* _TO DO_: Wherever "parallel" appears in a line, copy that line.

[Data from robot episodes]
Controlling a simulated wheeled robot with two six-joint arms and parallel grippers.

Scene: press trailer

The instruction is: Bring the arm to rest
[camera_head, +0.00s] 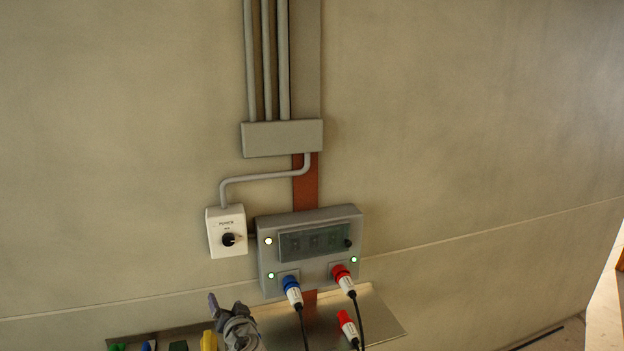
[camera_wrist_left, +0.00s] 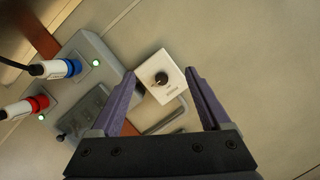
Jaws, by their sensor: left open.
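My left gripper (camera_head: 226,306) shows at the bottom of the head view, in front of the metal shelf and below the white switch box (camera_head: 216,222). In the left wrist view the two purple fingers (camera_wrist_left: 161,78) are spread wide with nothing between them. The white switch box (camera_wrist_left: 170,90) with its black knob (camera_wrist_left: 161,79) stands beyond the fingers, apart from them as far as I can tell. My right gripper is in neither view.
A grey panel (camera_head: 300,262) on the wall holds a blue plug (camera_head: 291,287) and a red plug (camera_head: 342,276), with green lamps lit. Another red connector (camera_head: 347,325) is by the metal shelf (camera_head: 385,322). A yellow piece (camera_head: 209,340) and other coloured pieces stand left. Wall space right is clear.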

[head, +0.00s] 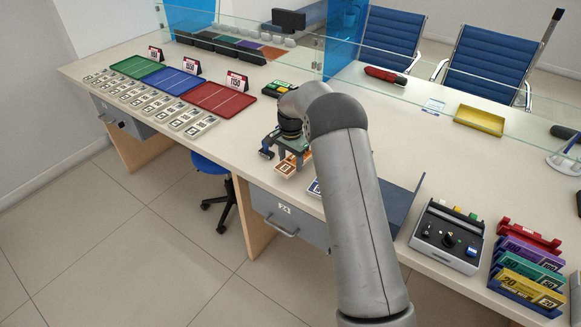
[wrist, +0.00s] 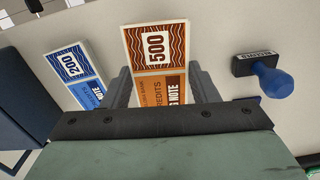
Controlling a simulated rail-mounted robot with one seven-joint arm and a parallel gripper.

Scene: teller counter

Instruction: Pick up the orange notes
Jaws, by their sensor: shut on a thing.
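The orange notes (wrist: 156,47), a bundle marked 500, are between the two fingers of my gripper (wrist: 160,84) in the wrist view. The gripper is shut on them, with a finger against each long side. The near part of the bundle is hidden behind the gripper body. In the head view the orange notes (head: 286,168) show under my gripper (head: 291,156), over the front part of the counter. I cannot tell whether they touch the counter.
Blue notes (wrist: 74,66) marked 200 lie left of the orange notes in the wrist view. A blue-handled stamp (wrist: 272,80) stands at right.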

==

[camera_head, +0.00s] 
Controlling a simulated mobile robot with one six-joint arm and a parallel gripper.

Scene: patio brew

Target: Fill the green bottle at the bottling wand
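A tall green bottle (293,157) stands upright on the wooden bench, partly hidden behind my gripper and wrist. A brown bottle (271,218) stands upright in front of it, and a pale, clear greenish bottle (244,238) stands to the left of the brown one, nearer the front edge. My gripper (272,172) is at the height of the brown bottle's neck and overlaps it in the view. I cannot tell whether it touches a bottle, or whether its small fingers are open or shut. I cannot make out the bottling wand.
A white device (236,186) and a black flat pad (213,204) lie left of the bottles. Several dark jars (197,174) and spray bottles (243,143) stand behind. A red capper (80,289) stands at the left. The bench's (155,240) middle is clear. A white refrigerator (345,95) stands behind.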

* _EXPECTED ANSWER_:
Controlling a simulated wheeled robot with two six-joint arms and parallel grippers.
Controlling a simulated rail-mounted robot with one seven-joint arm and a parallel gripper.
Controlling a simulated mobile robot with one six-joint arm and a parallel gripper.

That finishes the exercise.